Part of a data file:
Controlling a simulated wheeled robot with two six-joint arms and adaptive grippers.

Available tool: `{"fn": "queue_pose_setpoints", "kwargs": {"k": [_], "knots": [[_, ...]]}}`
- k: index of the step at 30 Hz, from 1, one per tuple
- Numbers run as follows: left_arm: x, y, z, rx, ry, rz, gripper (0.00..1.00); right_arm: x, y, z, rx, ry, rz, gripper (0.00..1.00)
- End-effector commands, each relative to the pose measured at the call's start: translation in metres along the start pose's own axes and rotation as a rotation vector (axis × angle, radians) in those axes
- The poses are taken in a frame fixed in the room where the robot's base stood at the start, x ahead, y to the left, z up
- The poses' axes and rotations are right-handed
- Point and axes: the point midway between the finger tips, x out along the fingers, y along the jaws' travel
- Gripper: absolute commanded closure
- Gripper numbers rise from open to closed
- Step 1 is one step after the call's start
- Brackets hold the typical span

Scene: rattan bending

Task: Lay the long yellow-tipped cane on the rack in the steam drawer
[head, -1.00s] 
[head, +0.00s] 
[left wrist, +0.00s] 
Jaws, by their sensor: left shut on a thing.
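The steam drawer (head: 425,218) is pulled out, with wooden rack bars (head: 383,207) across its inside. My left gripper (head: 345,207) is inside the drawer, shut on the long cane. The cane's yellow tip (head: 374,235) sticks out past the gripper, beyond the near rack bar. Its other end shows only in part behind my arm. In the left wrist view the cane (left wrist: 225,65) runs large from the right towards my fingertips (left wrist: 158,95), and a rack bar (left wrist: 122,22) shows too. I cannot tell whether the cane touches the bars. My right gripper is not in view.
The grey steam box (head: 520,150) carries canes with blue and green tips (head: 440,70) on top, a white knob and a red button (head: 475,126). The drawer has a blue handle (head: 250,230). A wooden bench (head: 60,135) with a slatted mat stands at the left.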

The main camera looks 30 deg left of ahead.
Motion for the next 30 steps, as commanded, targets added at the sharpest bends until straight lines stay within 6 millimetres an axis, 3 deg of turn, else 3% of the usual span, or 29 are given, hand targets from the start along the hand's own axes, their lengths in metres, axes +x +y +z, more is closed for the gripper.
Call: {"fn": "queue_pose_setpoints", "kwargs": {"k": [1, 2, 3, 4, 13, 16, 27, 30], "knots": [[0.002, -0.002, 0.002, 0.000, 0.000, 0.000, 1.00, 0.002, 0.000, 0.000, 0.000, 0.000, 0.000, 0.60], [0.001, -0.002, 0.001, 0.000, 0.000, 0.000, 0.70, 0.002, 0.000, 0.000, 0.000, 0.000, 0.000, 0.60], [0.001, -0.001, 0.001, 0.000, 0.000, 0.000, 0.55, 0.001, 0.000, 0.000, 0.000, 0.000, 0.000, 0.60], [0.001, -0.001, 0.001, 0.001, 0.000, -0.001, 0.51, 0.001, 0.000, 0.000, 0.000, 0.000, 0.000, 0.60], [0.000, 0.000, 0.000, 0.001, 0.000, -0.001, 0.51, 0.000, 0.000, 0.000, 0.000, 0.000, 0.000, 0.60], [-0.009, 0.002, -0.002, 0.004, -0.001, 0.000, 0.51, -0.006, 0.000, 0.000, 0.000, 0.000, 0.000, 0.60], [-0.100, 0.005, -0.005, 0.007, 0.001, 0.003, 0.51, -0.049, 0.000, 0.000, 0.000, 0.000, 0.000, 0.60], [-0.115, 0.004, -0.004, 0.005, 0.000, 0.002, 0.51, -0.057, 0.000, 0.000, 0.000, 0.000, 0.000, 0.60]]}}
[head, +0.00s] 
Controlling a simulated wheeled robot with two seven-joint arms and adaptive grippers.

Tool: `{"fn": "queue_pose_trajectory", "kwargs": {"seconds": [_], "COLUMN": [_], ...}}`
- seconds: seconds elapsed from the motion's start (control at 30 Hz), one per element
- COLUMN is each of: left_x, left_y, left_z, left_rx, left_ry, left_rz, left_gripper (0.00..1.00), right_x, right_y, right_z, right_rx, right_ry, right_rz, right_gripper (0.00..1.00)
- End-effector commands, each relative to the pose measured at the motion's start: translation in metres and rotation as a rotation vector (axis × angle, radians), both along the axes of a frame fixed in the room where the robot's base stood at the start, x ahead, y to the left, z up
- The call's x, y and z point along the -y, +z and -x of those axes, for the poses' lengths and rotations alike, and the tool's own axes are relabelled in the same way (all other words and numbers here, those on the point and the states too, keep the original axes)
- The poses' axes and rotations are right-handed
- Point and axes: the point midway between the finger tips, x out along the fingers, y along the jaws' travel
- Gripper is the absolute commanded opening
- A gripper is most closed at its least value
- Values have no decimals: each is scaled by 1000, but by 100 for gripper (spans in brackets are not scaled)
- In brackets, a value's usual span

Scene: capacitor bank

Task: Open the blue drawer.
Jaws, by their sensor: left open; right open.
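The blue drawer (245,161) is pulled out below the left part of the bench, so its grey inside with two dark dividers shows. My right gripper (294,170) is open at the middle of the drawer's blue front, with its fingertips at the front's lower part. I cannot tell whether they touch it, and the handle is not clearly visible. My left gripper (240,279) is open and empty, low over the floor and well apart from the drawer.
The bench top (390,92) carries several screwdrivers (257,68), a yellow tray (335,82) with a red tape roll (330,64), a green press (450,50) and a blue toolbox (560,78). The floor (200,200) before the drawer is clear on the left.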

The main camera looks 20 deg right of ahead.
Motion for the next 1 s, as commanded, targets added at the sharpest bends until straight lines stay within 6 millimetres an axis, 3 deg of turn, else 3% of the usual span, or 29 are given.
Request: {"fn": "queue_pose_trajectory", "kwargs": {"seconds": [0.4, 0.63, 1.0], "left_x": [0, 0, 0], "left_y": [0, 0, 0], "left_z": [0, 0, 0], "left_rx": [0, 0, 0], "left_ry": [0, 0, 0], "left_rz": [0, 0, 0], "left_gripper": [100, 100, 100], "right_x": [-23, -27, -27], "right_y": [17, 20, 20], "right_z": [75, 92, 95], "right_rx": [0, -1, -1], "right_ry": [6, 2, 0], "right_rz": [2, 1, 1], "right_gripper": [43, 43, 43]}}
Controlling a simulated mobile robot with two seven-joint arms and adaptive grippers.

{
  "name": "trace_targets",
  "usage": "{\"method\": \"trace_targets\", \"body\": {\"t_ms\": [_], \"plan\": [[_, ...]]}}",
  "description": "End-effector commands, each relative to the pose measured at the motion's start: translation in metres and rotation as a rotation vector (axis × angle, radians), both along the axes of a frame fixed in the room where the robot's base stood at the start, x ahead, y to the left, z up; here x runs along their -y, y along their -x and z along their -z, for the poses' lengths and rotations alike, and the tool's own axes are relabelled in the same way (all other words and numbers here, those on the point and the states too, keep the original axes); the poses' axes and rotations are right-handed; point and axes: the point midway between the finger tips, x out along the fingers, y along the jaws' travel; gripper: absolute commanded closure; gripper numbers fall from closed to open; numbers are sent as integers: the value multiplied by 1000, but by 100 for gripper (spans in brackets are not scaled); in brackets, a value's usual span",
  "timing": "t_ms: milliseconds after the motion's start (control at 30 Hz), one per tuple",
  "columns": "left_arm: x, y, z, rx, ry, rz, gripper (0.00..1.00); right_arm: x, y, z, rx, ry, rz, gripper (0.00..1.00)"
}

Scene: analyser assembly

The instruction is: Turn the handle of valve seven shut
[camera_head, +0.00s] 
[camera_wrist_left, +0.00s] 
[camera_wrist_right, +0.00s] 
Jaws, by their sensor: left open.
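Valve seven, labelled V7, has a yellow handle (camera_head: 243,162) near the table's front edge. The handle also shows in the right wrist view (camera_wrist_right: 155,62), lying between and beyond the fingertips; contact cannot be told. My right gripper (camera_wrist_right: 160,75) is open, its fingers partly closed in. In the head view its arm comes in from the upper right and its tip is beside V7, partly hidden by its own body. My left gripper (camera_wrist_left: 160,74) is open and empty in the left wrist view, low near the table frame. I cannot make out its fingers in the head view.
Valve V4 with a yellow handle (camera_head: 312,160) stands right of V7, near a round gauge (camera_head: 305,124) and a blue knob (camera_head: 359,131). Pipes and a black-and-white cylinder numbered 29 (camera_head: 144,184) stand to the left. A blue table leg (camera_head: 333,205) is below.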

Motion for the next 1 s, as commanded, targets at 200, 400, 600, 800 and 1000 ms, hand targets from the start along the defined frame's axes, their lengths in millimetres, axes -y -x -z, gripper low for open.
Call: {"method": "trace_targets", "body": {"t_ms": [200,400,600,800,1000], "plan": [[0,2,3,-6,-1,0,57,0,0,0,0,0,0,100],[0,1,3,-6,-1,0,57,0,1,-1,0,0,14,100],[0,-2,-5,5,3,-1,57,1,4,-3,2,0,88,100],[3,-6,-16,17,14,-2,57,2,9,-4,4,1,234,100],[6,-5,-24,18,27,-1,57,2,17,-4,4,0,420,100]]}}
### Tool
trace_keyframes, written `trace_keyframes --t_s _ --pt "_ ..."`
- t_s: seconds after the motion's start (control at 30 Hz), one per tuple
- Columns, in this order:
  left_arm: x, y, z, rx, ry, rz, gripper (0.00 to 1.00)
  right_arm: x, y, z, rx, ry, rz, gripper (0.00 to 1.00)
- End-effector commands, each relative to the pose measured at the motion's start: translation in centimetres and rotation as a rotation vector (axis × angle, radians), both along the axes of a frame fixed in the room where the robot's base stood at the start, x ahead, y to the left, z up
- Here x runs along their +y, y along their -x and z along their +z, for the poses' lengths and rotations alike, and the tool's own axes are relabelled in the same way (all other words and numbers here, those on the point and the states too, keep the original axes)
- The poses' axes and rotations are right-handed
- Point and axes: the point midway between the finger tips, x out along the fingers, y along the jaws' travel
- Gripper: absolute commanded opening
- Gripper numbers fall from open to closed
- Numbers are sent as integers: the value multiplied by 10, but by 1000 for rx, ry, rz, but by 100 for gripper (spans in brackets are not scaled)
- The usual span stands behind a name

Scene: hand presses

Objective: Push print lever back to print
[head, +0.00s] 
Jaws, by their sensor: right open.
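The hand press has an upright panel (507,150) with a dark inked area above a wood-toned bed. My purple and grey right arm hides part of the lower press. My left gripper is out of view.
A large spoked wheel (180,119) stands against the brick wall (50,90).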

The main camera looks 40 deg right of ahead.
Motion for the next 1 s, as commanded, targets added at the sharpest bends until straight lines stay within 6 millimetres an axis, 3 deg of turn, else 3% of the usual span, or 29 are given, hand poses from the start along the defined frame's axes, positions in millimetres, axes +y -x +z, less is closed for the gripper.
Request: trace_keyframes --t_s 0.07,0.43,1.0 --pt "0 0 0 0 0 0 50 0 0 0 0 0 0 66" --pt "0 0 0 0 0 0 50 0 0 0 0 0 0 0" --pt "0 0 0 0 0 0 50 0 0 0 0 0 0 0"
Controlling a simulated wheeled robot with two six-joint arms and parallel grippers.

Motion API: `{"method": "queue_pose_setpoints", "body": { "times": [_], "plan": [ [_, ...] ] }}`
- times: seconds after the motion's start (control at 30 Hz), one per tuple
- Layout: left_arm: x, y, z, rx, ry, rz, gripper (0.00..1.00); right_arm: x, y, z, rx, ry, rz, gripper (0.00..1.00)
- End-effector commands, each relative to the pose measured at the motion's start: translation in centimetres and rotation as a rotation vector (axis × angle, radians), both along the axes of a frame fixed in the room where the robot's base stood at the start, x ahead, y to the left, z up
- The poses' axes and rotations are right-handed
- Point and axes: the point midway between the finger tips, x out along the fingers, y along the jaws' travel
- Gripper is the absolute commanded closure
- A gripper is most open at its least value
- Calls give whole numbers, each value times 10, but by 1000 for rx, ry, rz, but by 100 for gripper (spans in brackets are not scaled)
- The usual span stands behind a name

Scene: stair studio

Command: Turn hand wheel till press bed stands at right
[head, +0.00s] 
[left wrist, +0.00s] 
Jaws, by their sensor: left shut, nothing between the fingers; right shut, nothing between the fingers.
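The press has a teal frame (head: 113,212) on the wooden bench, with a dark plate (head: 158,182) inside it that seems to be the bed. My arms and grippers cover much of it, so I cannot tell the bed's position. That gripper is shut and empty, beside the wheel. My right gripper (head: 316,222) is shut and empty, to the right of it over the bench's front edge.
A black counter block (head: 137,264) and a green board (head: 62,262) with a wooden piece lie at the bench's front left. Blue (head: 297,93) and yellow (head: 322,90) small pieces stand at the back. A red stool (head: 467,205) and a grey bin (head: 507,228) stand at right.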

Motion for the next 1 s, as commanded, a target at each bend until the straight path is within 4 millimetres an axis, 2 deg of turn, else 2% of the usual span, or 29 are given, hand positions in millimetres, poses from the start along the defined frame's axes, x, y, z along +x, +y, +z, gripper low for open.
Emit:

■ Exercise:
Find and count the lines of the data that include the string "times", and report that figure by itself.

■ Solution for this exercise:
3